- Your instructions
Reproduce, exactly and in full, the lines from the one with "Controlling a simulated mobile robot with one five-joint" through the one with "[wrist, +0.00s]" in the data below; drop pictures.

- Material provided
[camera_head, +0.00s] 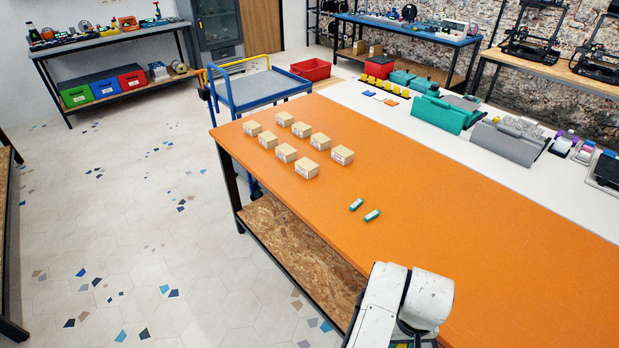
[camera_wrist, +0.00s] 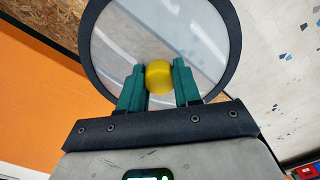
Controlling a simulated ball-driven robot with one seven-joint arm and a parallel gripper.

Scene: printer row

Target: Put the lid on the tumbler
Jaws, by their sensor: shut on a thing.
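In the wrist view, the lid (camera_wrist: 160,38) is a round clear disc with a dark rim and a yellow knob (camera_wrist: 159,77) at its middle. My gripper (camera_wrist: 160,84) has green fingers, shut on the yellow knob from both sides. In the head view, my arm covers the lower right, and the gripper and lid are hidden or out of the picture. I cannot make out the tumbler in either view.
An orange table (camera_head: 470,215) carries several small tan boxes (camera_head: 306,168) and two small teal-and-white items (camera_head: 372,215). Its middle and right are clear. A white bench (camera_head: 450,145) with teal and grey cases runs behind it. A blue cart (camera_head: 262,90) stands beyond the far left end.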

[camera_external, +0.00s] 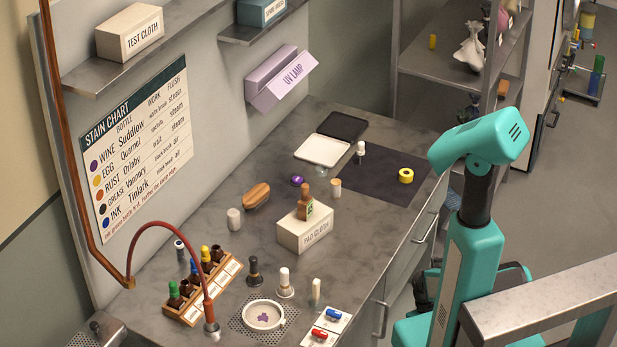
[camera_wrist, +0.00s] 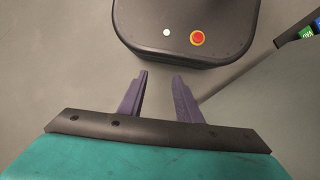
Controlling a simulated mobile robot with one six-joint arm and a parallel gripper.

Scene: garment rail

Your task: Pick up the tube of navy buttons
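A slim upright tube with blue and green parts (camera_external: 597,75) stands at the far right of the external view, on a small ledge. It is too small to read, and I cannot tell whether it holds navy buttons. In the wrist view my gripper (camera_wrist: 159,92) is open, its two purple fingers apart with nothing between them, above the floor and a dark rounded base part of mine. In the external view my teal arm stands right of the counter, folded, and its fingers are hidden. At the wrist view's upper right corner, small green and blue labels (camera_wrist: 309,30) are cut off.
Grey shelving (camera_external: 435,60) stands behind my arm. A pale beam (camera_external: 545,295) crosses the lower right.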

--

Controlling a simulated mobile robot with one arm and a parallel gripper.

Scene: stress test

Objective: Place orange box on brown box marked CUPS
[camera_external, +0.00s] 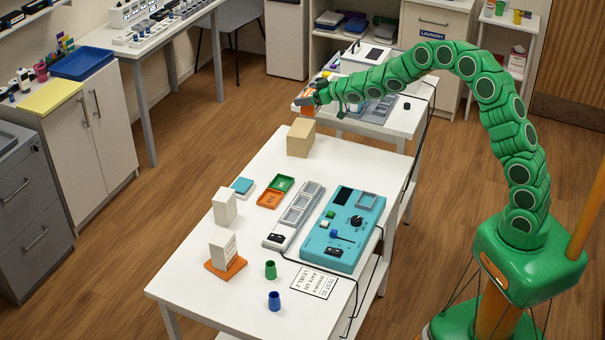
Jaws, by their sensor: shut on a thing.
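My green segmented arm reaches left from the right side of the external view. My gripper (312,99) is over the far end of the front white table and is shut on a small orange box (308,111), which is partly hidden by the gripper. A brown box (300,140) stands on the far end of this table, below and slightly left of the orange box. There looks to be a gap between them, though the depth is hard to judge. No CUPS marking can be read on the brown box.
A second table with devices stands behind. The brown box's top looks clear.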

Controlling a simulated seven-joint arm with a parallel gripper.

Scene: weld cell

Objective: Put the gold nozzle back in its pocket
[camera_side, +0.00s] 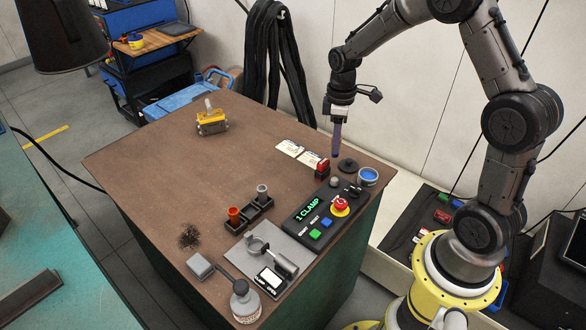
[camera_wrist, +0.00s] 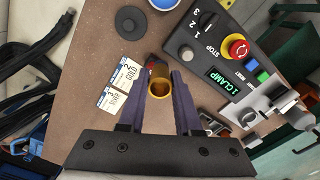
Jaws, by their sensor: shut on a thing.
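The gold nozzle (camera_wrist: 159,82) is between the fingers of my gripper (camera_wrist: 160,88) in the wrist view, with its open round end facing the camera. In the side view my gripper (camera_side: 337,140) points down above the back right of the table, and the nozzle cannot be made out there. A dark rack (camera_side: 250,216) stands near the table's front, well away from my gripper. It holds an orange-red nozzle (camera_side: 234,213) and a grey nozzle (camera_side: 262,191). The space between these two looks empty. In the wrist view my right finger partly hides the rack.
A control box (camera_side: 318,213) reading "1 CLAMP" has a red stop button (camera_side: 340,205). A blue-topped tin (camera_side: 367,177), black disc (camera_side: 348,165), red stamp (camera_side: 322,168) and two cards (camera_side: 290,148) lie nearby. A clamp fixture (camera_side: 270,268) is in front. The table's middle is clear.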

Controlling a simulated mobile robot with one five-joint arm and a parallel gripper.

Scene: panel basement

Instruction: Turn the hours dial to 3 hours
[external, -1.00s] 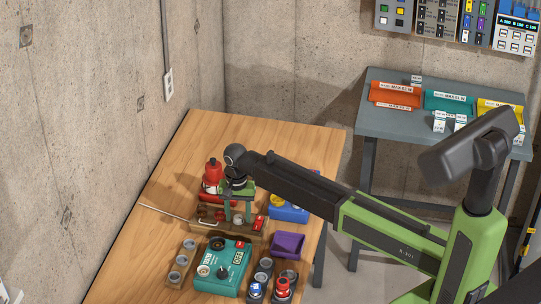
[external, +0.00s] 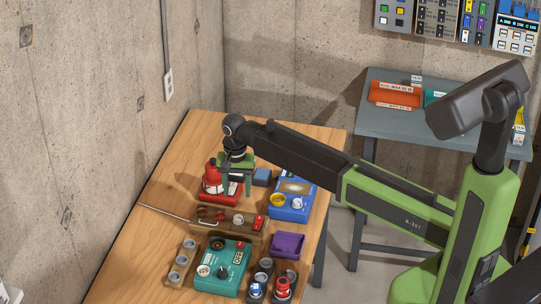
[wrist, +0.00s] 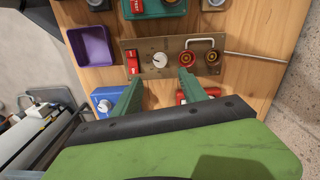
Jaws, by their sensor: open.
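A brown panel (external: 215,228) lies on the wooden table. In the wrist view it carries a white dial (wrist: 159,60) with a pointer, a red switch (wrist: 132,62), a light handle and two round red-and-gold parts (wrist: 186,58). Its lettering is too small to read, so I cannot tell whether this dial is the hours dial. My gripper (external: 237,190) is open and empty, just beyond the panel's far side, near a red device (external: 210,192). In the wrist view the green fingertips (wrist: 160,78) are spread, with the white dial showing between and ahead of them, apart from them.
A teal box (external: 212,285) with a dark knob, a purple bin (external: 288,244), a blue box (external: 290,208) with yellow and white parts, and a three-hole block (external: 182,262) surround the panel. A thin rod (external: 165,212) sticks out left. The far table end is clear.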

- Result of this exercise
Controlling a simulated mobile robot with one five-joint arm and a parallel gripper.

Scene: panel basement

Instruction: Turn the hours dial to 3 hours
[external, -1.00s] 
[external, +0.00s] 
[wrist, +0.00s] 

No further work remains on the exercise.